Enterprises are also starting to work through the issues of tablet-based collaboration, and interestingly that’s one of the things that RIM is expected to try to exploit.  A tablet is most valuable as a collaborative tool for “corridor warriors”, in what my research identified as “supervisory intervention” applications rather than team activities.  In supervisory collaboration, a worker seeks approval or answers on a particular issue, an issue normally represented as a document or an application screen.  The process demands the supervisory/support person share the document/application context and simultaneously discuss the problem.  Thus, you need voice and data together.  Some tablet vendors and media types have suggested that video collaboration is the answer—tablets have the cameras after all.  The problem is that video takes a lot of capacity, people don’t like random video calls that intrude on their current context, and there’s no evidence that video helps pairwise relationships be more productive.  Voice is the answer, but how exactly do we use collaborative voice with tablets?  RIM’s answer is likely to be by creating a tight link between the tablet and a Blackberry, and that may be a good approach.  We’ve noted this issue in some enterprise comments on the difference between iPhones on AT&T and the same phone on Verizon; the collaborative multi-tasking support is better on the first than on the second, obviously.

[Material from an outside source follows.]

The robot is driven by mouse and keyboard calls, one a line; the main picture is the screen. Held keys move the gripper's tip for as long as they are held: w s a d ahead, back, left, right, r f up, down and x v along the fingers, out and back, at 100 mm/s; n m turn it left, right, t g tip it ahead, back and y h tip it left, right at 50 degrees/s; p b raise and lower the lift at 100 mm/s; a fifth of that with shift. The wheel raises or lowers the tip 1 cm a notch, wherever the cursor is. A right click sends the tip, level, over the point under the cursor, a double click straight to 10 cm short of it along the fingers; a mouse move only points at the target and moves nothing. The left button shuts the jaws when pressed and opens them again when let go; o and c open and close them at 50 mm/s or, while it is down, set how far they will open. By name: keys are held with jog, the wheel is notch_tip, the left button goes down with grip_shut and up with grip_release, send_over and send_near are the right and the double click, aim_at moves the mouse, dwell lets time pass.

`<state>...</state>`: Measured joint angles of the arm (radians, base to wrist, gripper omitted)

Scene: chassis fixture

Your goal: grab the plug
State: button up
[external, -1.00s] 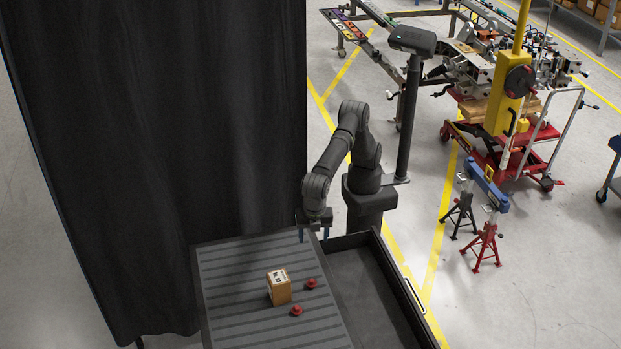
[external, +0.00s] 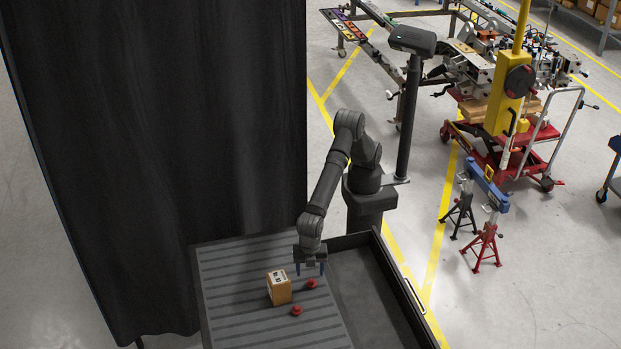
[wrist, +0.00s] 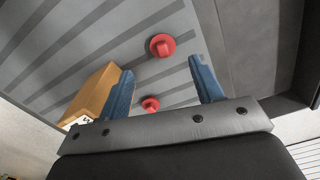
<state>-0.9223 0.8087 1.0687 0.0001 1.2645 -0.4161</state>
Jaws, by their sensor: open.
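Two red plugs, one nearer the arm (external: 311,283) and one farther from it (external: 296,310), stand on the grey ribbed surface (external: 232,300). In the wrist view, one red plug (wrist: 162,45) shows high in the frame, just past the fingertips. My gripper (external: 310,268) is open and empty, pointing down, close to the nearer plug. In the wrist view, my gripper (wrist: 162,66) has its two blue fingers wide apart. I see no contact with either plug.
A brown box (external: 280,290) with a white label stands left of the plugs; in the wrist view the box (wrist: 95,92) is beside the left finger. A dark tray (external: 372,300) with raised walls lies to the right. A black curtain (external: 150,150) hangs at the left.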

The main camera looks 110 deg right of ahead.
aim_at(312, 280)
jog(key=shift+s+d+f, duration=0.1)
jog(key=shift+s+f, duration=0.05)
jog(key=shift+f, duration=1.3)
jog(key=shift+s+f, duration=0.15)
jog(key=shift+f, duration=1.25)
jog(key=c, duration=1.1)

In the service provider space, I’m seeing renewed activity on service-layer projects, but not so far any conclusive sign of forward progress.  We’ve been working with five operator projects in monetization and two of the five are now looking like they’ll actually start doing something in the next three or four months.  The barrier is still the question of how to insure that assets created to monetize a specific opportunity like content delivery are compatible with the monetization of other opportunities that may or may not be targets of projects at the moment.  The need to repurpose assets across services is clear to the operators, and while it’s becoming clear to at least some vendors (IBM has been pushing this with increasing effectiveness) it’s not universally recognized.

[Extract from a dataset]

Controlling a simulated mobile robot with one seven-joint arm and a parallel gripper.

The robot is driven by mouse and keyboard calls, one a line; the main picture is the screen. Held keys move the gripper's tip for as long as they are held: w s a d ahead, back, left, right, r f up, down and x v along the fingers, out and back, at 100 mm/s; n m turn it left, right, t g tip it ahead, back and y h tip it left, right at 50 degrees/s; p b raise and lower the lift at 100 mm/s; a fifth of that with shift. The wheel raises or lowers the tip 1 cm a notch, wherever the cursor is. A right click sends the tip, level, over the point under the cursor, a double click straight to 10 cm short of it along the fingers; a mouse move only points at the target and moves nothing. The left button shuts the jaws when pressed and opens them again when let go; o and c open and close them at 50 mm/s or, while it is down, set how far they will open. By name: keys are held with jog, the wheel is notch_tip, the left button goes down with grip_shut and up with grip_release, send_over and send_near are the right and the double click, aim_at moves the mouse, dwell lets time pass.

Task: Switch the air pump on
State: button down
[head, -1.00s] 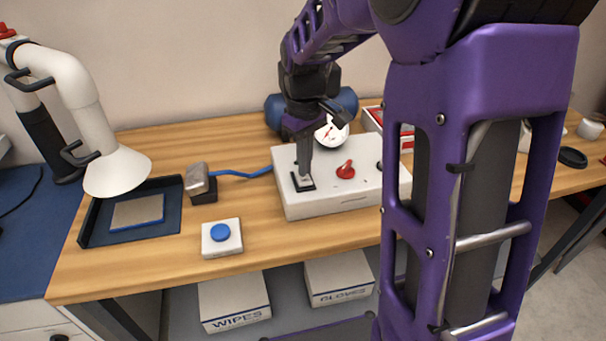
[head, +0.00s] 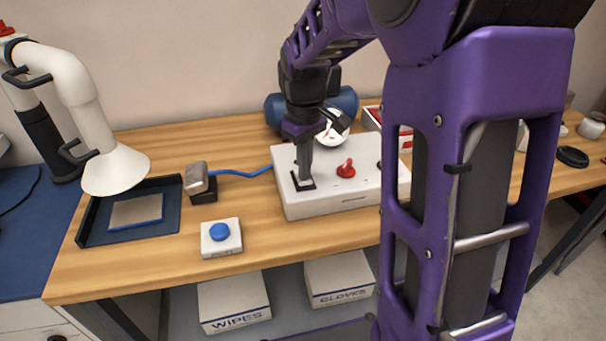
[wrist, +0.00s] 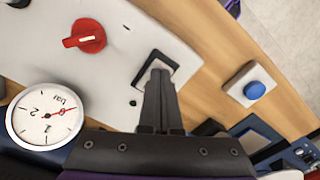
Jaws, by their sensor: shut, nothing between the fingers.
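The air pump is a white box (head: 325,198) on the wooden bench in the head view, with a blue cylinder (head: 347,101) behind it. Its rocker switch (head: 304,184) sits in a black frame at the left of the top face; the switch also shows in the wrist view (wrist: 168,68). My gripper (head: 304,178) is shut and empty, pointing down with its tips at the switch, touching or just above it. The fingers (wrist: 160,80) hide much of the rocker. A red knob (head: 346,169) is right of the switch. The gauge (wrist: 45,116) shows in the wrist view, its red needle off the zero side.
A white box with a blue button (head: 220,232) stands front left of the pump. A dark tray (head: 100,228) with a grey plate and a white extraction hood (head: 115,170) are farther left. A blue hose (head: 240,174) runs to the pump's left side.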

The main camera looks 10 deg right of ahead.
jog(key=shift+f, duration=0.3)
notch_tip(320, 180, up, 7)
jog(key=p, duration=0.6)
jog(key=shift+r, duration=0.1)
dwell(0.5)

The thing that seems to be catalyzing the service layer is the cloud.  Network operators see cloud computing as a revenue opportunity, and they also realize that cloud-compatible infrastructure is a good platform for OSS/BSS and feature-generating software—even for content delivery.  IBM’s renewed push into the service layer is coming through its Cloud Service Provider Platform, which it explicitly touts as reusable as a service-layer framework in addition to hosting retail or wholesale cloud computing services.  How far this sort of thing gets is hard to predict, though.  It might be that by this fall real projects will be committed, and real money spent.

 

Cloud Futures

The most interesting set of tech developments today relates to cloud computing positioning and services.  At the Enterprise Connect conference, Salesforce and Global Crossing both made cloud announcements, and both had what I see as a common thread; create a SaaS cloud service and build a platform-as-a-service offering around it.  Salesforce did this based on a social-network-integrated customer service platform (Service Cloud 3) and GC did it based on an integrated UC-friendly model that bundles the cloud with SIP trunking.

We don’t need more cloud acronyms (or hype) but there’s some substance here in the trend, at least, and possibly both offerings as well.  Enterprises and SMBs have sharply different appetites for cloud services, with the former preferring IaaS/PaaS services targeted at backup and overflow management and the latter preferring SaaS.  The primary reason for the difference is that most enterprises already run most applications they need internally, and so there’s an issue of tossing one model and embracing another, something that gets assigned a high risk premium in cost-benefit terms.  But UC and social customer service aren’t typically implemented internally at this point, so there’s less pushback.  That could converge the sales models for all business sizes, and not only create a better total market picture but also create broader reference accounts to accelerate deployment.

There were also a number of service provider cloud announcements this week, beyond the GC one, and it’s becoming clear that the providers plan to be major contenders in the cloud space.  IBM and Microsoft are both positioning actively to support provider cloud plans, with the former stepping up their game in what we’ve called the “Symbiotic Cloud”, the model of provider cloud that combines internal IT (OSS/BSS), feature hosting and monetization, and cloud service offerings into one infrastructure.  Obviously this trend, and the fact that GC is already calling its cloud “network-centric”, means that network vendor cloud plans will have to mature in a hurry if they want to be doing something other than holding the coats of the IT giants.

The SaaS model is interesting to operators because it displaces more cost and thus justifies a higher price (that’s also true of PaaS versus IaaS).  Early indications are that operators are most interested in getting into SaaS via partnerships or through services like UC/UCC, where they believe they have a natural market.  Our research consistently shows that network operator cloud services are more credible when presented through a sales force than when presented through a retail portal.  It appears that some of the portal disadvantage could be overcome through effective marketing, but of course “network operator” and “effective marketing” are hardly synonymous even in areas where the operator has some incumbency.  Partnerships thus seem likely to rule here.

Most infrastructure players are not looking to partner in the cloud, largely because it reduces the profit margin.  Where operators have a potential advantage is that their internal rates of return are low, their ROI expectations are more easily met, and thus they can be profitable on a relationship with tighter margins.  Operators can also normally create what’s perhaps the best economy of scale in capital infrastructure and operations of anyone in the market, particularly if they involve their own applications to build up their cloud base.

Economic recovery is going to help the cloud market, I think.  We’re going to see demand grow faster than confidence, and that means that there will be at least an early tendency to take a service-based solution to incremental computing demand rather than to commit to a capital project.  In total revenue, this absolutely will not be the “Year of the Cloud” but it may be the “Year of the Cloud Paradigm” for those who want to sell the services.  Positioning an offering is likely to get a lot harder in 2012.